Tunisie : Évolution démocratique ou autoritaire?

Par Pr. Alfonso Campisi

Le philosophe slovène marxiste Slavoj Zizek reprend l’adage de Gramsci bien connu pour décrire la phase historique que nous vivons comme l’un de ces moments cruciaux où «Le vieux monde se meurt, le nouveau monde tarde à apparaître et dans ce clair-obscur surgissent les monstres», de sorte que toute – la révolution mais aussi l’involution autoritaire – peut se produire. Si l’on considère que cette phase de transition et d’incertitude peut être définie avec la période de transition et s’il est convenu que cette description peut être discutée en général et certainement appliquée à la zone la plus étroite de la rive sud de la Méditerranée, alors toute une série de questions restent ouvertes auxquelles le temps ne semble pas encore être en mesure de fournir des réponses définitives. La question se pose, par exemple, de savoir combien de temps une transition d’un système à l’autre peut durer, avant que la force du changement ne soit irrémédiablement perdue et que la nécessité d’un réalignement soudain de l’équilibre ne prenne le dessus; ou sur ce qui peut être le résultat le plus probable de cette transition, et lequel est le plus souhaitable; et encore une fois comment (et si) il est possible de distinguer ce qui restera, précisément, transitoire de ce qui est destiné à devenir un élément structurel du nouveau système juridique qui commence à émerger.

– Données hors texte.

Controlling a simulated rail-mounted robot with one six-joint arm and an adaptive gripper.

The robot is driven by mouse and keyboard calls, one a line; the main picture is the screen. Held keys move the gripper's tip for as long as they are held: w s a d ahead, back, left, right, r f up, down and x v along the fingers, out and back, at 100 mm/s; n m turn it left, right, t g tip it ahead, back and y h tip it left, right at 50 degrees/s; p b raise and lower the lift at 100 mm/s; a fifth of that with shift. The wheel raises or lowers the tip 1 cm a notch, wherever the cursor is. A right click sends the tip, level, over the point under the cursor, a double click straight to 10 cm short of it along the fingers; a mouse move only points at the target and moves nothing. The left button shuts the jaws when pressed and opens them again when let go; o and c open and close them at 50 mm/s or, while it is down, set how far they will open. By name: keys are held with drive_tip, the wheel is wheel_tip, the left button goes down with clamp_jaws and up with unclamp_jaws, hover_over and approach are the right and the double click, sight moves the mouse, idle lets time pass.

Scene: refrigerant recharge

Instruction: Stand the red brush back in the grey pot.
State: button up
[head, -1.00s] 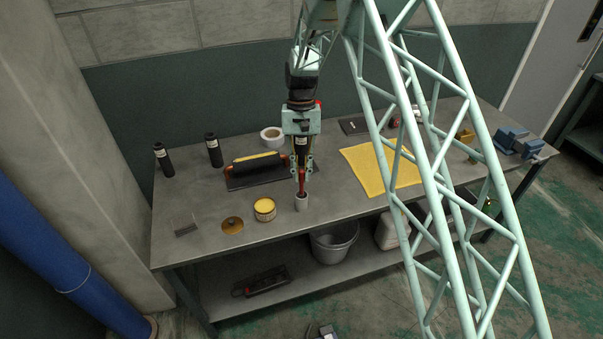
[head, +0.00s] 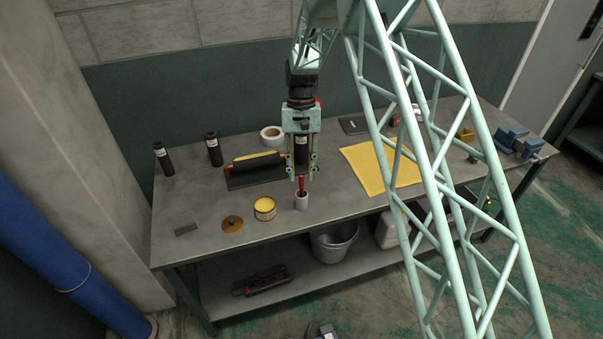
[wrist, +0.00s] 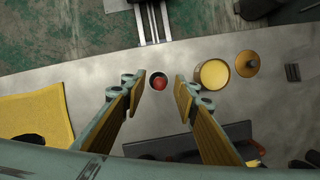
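The red brush (head: 301,186) stands upright in the small grey pot (head: 301,202) near the front edge of the bench. In the wrist view the brush (wrist: 159,83) shows end-on as a red round inside the rim of the pot (wrist: 151,74). My gripper (head: 303,177) is open above the pot, with its fingers apart on either side of the brush's top. In the wrist view the open fingers (wrist: 158,88) show clear space between them and the brush. The brush's lower end is hidden inside the pot.
A yellow-topped tin (head: 265,209) stands just left of the pot, and a brass disc (head: 232,225) lies further left. A dark tray (head: 237,181) with a roller lies behind. A yellow cloth (head: 368,171) lies to the right. Black bottles (head: 213,149) stand at the back left.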

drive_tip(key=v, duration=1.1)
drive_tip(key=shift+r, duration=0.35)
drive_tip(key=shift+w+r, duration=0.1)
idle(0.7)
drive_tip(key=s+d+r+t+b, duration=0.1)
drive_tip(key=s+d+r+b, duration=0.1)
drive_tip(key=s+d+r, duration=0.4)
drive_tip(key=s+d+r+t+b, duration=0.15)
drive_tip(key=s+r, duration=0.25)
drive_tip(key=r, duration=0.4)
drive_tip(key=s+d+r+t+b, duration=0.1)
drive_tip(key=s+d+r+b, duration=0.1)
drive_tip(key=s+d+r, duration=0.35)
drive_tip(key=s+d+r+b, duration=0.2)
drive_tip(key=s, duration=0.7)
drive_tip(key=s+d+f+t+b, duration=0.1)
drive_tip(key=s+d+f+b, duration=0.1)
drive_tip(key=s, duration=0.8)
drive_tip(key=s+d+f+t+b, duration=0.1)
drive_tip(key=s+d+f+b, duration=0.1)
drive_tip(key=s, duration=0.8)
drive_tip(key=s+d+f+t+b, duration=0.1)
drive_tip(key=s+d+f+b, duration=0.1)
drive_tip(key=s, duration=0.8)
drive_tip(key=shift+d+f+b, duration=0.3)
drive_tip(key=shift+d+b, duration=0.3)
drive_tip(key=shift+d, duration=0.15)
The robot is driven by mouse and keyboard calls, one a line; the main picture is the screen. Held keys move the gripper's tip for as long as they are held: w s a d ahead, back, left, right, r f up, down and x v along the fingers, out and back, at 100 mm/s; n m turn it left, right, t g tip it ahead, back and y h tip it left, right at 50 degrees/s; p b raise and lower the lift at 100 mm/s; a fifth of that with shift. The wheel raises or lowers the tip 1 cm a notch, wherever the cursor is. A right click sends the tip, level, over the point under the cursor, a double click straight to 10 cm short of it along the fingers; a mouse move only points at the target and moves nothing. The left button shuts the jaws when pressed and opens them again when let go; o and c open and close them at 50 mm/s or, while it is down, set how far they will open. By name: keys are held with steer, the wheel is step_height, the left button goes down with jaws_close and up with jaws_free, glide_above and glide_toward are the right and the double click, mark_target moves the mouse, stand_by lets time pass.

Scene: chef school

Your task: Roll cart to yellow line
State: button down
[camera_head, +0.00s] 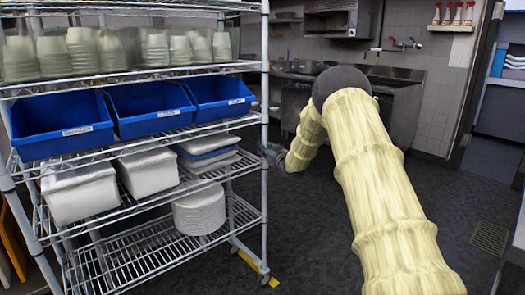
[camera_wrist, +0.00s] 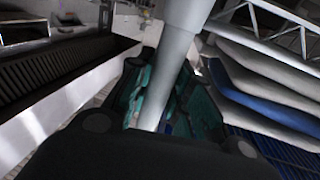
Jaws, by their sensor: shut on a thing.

D’autres questions, bien sûr, pourraient facilement être débattues, mais ces questions très générales suffisent déjà à comprendre l’énorme intérêt que les événements qui ont débuté en Tunisie, en décembre 2010, ont suscité (et continuent de susciter) dans les différents parties du monde universitaire. Cet intérêt croissant, qui mélange les aspects scientifiques et politico-normatifs, a deux apports originaux qui se rapportent à la fois au champ de référence, à la zone géopolitique affectée par cette nouvelle vague de transformations politiques, et à la perspective d’études qui, avec une formulation quelque peu redondante, certains politologues comme – Linz, Stepan, Schimitter – ont baptisé la « transitologie ». Examinons donc les deux points. Quant au premier, l’importance des processus de changement qui ont eu lieu en Afrique du Nord en 2010 est évidente. La fin du XXe siècle et le début du XXIe siècle se distinguent comme l’ère de la démocratie. Pour la première fois dans l’histoire de l’humanité, le système de gouvernement que nous appelons démocratie a fini par être plus nombreux que les systèmes politiques autoritaires. Les indicateurs développés, par exemple, par Freedom House avertissent que le dépassement des démocraties par rapport aux non-démocraties s’est produit avec l’effondrement du mur de Berlin en 1989, l’année suivante le nombre de pays démocratiques (en fait FH parle de pays libres) était dans des valeurs absolues de 65 contre 50 pays non démocratiques (sur un total de 165 États indépendants). En fait, si vous regardez de plus près, le pourcentage de démocratisations reste inférieur à 50% du nombre total d’États représentés aux Nations unies jusqu’en 2013, pour la simple raison que les pays semi-démocratiques (semi-libres) doivent être additionnés aux pays non démocratiques (non libres). Cependant, indépendamment de leur valeur et de leur fiabilité, le fait est que l’Afrique du Nord était encore l’une des rares régions de la planète, réfractaire à la démocratie au cours de la dernière décennie. Parmi les régions les plus imperméables à la démocratie figurent le Moyen-Orient et l’Asie du Sud-Est.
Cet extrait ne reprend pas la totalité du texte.